Santa Rosa's fiscal health reflects economic conditions in the city. With upbeat reports on employment and housing, there's reason to believe the economy is gaining steam. But the recovery won't reach City Hall right away, so finances will be a struggle for the City Council formed by Tuesday's election.

City Manager Kathy Millison outlined some of the challenges ahead in her budget presentation last spring. They include:

; Addressing a structural deficit, which is presently masked by a temporary sales tax.

; Meeting voter-mandated spending levels for public safety.

; Securing permanent pay and benefit concessions from city employees.

That's an ambitious agenda for any council. With its recent history of factional squabbles and 4-3 votes along ideological lines, the challenge may be even more formidable for Santa Rosa's council.

For the past two years, control of the council has rested with the members most closely aligned with business interests. On their watch, the city eased some of the regulatory obstacles for starting a new business. The city also negotiated $2.3 million in wage reductions and concessions from non-public safety employees.

But labor agreements with police and fire personnel missed the mark, with the council offsetting any savings on retirement benefits with pay raises.

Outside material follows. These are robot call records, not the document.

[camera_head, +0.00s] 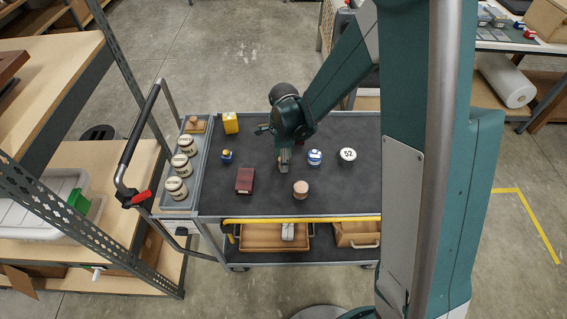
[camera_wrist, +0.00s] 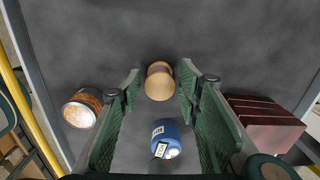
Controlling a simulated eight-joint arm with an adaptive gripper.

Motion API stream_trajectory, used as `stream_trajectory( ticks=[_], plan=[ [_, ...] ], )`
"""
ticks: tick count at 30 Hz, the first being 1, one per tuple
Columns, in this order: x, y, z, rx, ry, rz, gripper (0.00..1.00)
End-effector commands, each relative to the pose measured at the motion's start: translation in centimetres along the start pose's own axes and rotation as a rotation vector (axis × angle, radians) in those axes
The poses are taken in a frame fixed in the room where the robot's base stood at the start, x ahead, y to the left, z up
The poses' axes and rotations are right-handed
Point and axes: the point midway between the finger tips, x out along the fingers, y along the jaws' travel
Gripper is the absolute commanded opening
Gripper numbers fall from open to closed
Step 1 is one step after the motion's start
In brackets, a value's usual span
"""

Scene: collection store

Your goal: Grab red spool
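In the wrist view a short round spool (camera_wrist: 159,80) with pale wooden ends and a dull reddish band shows between the fingertips. My gripper (camera_wrist: 160,76) is open around it, with gaps visible on both sides. In the head view my gripper (camera_head: 284,166) is low over the cart's middle. I cannot clearly make out the spool there, as the gripper covers that spot.
The dark cart top (camera_head: 262,203) holds a blue-and-white item (camera_head: 314,157), a white-topped "52" item (camera_head: 347,154), a tan cylinder (camera_head: 300,189) and a dark red box (camera_head: 244,181). A tray (camera_head: 197,168) of labelled jars lines the left side. Black matting separates them.

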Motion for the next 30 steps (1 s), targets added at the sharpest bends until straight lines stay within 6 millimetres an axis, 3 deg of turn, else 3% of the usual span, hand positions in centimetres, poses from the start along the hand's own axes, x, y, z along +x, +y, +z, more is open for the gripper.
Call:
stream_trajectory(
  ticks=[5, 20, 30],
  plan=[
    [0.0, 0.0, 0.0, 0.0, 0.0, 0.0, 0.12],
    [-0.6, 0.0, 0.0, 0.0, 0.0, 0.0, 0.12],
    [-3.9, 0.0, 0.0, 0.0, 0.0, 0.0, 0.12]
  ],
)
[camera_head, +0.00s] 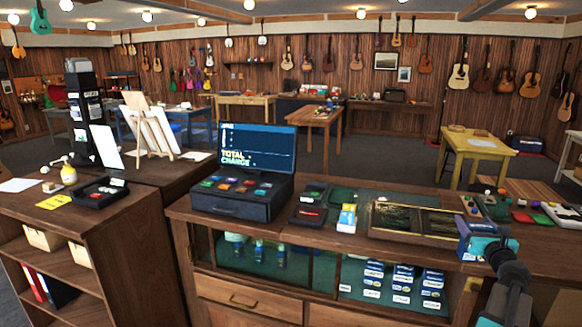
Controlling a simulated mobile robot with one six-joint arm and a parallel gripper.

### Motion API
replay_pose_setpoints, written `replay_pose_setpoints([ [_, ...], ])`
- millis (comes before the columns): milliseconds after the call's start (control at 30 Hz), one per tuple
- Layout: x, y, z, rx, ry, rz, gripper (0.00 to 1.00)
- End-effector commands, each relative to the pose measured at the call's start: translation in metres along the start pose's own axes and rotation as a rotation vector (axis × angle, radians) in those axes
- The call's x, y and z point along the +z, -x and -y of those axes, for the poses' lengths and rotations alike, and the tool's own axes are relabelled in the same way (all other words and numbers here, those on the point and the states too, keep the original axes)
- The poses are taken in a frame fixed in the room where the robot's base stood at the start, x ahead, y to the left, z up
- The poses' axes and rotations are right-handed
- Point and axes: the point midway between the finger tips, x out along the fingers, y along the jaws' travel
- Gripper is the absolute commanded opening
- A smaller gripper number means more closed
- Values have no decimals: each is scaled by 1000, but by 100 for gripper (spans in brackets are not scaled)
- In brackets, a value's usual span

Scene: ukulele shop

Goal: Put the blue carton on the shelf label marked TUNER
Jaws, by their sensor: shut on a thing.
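My gripper (468,240) is at the lower right, over the front edge of the wooden counter. It is shut on a thing that looks like the blue carton (468,256); only a small blue part shows, and the gripper hides the rest. The shelf labels (372,294) are small white strips in front of blue packs inside the glass-fronted case. Their lettering is too small to tell which reads TUNER.
A blue, white and yellow box (347,218) stands on the counter (330,245) beside a black tray (310,213). A wood-framed case (415,220) and a cash register (243,190) are also there. Drawers (248,299) lie below the glass case.

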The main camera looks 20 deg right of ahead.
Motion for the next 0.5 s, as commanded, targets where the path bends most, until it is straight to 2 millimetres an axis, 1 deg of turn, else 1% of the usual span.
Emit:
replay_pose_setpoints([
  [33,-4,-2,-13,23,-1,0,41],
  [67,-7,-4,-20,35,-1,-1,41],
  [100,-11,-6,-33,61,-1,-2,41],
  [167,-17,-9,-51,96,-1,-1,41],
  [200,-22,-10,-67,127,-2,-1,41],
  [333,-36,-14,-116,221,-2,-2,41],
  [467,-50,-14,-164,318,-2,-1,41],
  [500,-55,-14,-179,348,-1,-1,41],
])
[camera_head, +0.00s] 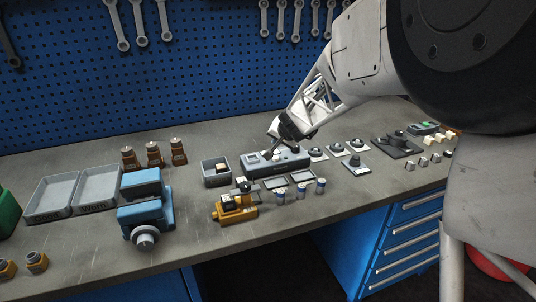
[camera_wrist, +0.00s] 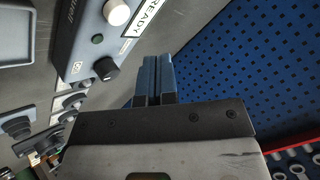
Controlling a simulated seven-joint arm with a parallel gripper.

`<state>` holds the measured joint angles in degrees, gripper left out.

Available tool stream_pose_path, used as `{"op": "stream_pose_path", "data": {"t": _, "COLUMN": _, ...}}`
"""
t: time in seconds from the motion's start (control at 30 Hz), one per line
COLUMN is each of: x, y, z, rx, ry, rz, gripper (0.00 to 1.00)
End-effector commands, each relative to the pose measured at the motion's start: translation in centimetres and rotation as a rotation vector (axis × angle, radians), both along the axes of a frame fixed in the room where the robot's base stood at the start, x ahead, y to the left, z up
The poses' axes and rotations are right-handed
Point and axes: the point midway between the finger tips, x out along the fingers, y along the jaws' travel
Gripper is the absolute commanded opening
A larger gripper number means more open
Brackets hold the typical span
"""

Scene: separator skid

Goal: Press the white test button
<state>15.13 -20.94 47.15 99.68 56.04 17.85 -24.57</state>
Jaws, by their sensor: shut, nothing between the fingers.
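The white test button (camera_wrist: 117,12) is a round white cap near the top edge of the wrist view. It sits on a grey-blue control box (camera_wrist: 80,35), beside a label reading READY (camera_wrist: 140,16). The box also shows in the head view (camera_head: 284,164), on the bench, but I cannot make out the button there. My gripper (camera_wrist: 156,58) is shut and empty. Its fingertips appear below and to the right of the button in the wrist view, apart from it. In the head view my gripper (camera_head: 271,150) is over the box.
An open grey bin (camera_head: 215,174) stands left of the box. A yellow valve (camera_head: 234,208) and several small cylinders are in front. A blue pegboard (camera_head: 190,80) rises behind.

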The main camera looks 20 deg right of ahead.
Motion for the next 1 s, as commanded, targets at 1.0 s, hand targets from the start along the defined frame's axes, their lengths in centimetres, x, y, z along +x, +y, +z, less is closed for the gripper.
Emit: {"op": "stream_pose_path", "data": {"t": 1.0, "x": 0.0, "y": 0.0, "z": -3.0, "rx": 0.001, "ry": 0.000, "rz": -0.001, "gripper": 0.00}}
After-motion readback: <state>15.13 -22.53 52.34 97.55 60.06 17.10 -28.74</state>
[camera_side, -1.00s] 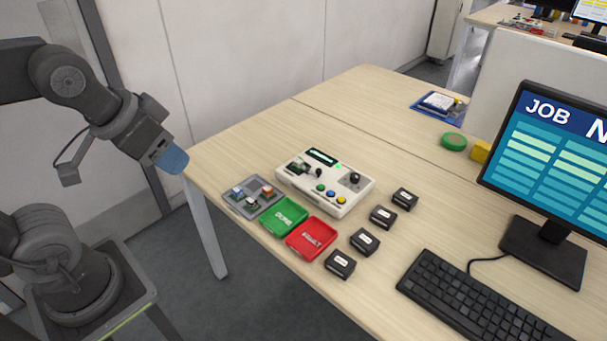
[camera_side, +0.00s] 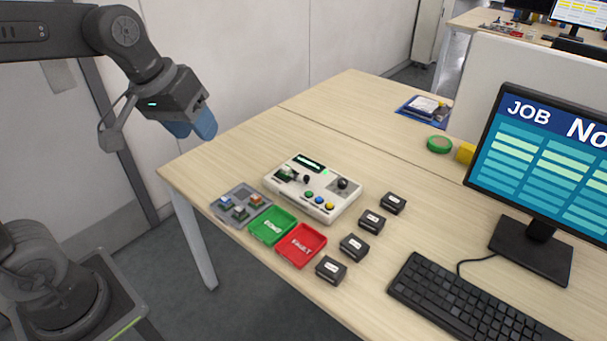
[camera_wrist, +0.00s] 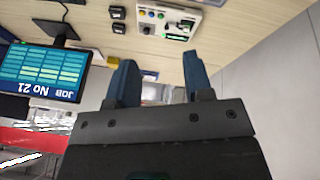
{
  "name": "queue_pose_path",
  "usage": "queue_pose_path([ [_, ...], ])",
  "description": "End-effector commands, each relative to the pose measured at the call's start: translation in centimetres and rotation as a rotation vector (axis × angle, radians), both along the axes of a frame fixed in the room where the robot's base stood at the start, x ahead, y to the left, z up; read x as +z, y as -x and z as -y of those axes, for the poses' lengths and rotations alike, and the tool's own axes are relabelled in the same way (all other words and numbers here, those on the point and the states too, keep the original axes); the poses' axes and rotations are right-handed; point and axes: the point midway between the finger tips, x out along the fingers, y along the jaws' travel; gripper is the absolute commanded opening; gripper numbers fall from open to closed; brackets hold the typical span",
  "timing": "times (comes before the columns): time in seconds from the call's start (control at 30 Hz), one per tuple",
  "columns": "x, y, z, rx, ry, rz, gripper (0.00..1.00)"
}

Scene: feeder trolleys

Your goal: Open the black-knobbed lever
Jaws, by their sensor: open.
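A white test box (camera_side: 318,192) stands on the wooden table, with a small display, several coloured buttons and two black knobs. One black knob (camera_side: 306,179) is beside a socket at its left; the other black knob (camera_side: 342,183) is at its right. I cannot tell for certain which is the lever's. My gripper (camera_side: 194,127) is in the air above the table's left corner, well apart from the box, its blue fingers open and empty. In the wrist view, the open fingers (camera_wrist: 157,80) show, with part of the box (camera_wrist: 174,18) at the top edge.
A grey tray with small parts (camera_side: 241,205), a green tray (camera_side: 272,227) and a red tray (camera_side: 301,246) lie before the box. Several black blocks (camera_side: 354,246) stand to its right. A monitor (camera_side: 545,165) and keyboard (camera_side: 470,305) are at the right.

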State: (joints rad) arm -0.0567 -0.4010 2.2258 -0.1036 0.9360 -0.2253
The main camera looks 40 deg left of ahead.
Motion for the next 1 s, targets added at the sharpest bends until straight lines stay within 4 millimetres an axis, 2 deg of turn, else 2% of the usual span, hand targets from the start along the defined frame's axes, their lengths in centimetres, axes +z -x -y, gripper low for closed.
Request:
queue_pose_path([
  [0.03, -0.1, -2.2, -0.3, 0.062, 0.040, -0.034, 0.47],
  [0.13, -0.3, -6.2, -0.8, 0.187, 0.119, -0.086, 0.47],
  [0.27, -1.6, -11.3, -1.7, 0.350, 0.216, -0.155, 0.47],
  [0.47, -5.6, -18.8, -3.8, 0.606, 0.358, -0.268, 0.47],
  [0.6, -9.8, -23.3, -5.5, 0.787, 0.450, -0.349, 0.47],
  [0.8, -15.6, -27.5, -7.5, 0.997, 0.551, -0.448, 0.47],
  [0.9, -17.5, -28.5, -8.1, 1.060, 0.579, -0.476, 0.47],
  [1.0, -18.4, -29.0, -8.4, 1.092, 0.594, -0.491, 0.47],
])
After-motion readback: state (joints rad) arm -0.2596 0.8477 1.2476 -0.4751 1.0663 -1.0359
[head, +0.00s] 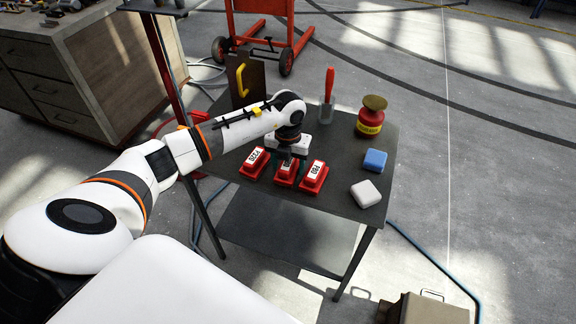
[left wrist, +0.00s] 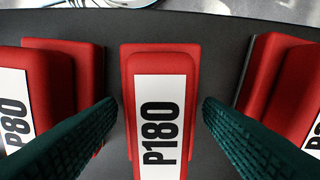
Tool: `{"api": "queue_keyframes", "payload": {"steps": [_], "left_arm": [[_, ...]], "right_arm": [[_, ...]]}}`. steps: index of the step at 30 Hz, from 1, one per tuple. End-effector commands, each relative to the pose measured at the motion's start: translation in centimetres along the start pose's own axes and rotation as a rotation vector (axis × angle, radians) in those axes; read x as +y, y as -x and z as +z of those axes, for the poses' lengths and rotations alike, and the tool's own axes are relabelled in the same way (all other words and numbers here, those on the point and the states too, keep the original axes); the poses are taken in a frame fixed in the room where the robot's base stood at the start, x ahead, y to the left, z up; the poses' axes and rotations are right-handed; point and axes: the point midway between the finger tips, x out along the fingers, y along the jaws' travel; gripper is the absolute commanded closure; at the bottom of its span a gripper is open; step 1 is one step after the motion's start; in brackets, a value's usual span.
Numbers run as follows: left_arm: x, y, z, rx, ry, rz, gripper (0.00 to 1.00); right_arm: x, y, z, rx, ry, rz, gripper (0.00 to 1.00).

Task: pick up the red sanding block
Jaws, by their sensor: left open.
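Three red sanding blocks with white labels lie in a row on the dark table (head: 345,196). The middle block (head: 286,178), labelled P180, fills the centre of the left wrist view (left wrist: 127,75). The block labelled P80 is on the right in the head view (head: 314,179) and at the left of the wrist view (left wrist: 88,75). The third block (head: 254,164) shows partly at the wrist view's right edge (left wrist: 272,70). My left gripper (left wrist: 160,108) is open over the P180 block, one dark green finger on each side. Finger contact cannot be told. My right gripper is not in view.
A blue block (head: 375,160) and a white block (head: 366,194) lie at the table's right. A red-yellow jar (head: 370,118) and a red-handled scraper (head: 329,90) are behind. A drawer cabinet (head: 75,80) stands at the left.

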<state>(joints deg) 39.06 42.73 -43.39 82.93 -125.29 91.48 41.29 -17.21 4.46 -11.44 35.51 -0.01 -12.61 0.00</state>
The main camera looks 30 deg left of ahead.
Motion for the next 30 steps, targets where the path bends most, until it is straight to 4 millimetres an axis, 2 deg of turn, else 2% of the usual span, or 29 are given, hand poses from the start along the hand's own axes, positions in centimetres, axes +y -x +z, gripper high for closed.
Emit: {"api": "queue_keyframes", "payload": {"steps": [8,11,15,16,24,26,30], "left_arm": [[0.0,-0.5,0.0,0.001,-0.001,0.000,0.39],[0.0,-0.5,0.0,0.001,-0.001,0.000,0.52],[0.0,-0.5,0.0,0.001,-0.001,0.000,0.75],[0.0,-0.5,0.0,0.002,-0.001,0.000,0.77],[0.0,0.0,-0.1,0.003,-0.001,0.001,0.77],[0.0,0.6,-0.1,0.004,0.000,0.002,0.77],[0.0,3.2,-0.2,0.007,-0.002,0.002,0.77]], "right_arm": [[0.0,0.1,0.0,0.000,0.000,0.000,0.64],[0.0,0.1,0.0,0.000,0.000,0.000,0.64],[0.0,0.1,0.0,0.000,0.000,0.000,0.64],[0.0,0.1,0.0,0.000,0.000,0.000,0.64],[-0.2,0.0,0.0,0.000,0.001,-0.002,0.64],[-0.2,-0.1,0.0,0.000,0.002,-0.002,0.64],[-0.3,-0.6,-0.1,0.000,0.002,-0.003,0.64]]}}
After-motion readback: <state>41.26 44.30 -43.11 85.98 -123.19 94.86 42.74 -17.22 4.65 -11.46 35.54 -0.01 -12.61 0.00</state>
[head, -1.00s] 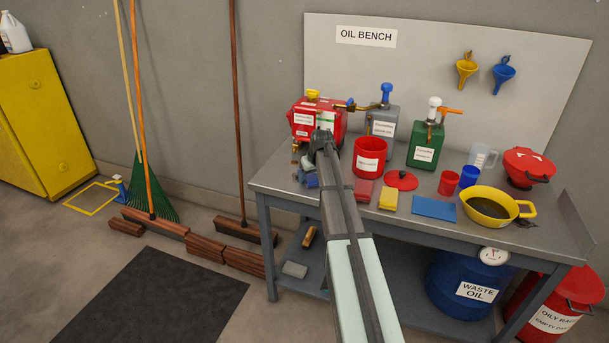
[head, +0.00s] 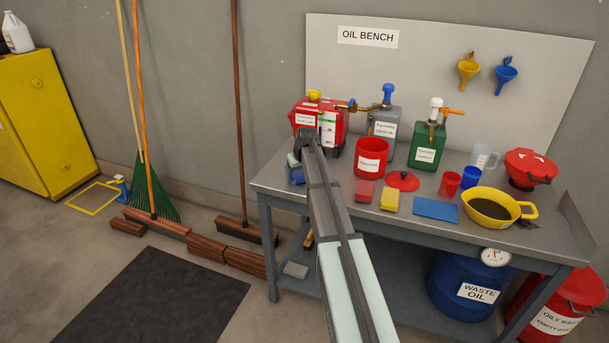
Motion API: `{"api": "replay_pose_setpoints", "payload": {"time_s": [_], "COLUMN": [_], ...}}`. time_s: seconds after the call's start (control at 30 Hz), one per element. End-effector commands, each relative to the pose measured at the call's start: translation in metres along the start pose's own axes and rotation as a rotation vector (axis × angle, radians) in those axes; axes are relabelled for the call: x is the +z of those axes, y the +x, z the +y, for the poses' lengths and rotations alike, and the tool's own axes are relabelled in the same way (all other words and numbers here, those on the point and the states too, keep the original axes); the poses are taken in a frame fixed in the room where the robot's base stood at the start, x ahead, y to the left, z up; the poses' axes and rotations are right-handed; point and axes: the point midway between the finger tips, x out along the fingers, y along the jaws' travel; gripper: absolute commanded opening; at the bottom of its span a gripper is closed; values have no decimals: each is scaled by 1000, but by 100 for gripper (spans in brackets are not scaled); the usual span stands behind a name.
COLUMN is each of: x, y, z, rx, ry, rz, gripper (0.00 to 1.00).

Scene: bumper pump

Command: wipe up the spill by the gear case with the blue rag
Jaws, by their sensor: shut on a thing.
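My gripper (head: 294,168) is at the left end of the bench, low over the top and in front of the red gear case (head: 328,130). It is shut on a blue cloth, the blue rag (head: 297,177), which is at the bench surface; I cannot tell whether it touches. My arm covers part of the bench and part of the case's front. I cannot make out the spill; the area by the case is partly hidden by my arm and gripper.
A red bucket (head: 371,158), red cloth (head: 364,191), yellow cloth (head: 390,199), red lid (head: 403,181) and flat blue sheet (head: 436,210) are right of my arm. A grey can (head: 383,135), green can (head: 427,147) and yellow pan (head: 490,207) stand farther right.

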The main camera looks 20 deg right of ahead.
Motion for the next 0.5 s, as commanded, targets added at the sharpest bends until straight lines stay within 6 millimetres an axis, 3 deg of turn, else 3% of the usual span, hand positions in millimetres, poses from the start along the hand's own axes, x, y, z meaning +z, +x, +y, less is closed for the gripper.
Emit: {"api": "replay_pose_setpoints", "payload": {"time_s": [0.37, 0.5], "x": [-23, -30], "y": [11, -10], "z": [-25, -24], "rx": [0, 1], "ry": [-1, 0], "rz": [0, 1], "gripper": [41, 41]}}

The council's other faction is aligned with neighborhood groups, environmentalists and labor. Despite those union ties, it was this group that called for more concessions from public safety employees.

Looking ahead, the next council will benefit from state pension reforms requiring public employees to pick up half of their normal retirement costs. Savings will come sooner if the council uses its new leverage in bargaining with employees.

The council also must address the rising cost of public safety agencies, which now account for 59 percent of general fund spending, chewing up money that once paid for street lights and other programs. To that end, the council should revisit Measure O, which doesn't generate enough sales tax revenue to support the level of spending it mandates for police and fire.

Finally, council members need to prepare for the expiration of Measure P, a sales tax that hides a structural imbalance between the city's revenue and expenditures.

Four of the seven City Council seats are up for grabs in Tuesday's election. One incumbent from each faction is on the ballot: Mayor Ernesto Olivares (business) and Councilman Gary Wysocky (neighborhoods).

But this year's contest hasn't followed the script for Santa Rosa politics — the campaigns are unusually calm, and the divisions aren't as clear.

One reason may be the reciprocal endorsements offered by Olivares and Erin Carlstrom, an attorney with ties to the neighborhood faction. Among the other active candidates, Julie Combs and Caroline Ba?elos have support from neighborhood groups, and Don Taylor and Hans Dippel are running on business platforms.

It's likely that the election will produce another 4-3 split, but the odds of meeting the city's challenges will improve greatly if council members manage to retire the old factions and establish new alliances.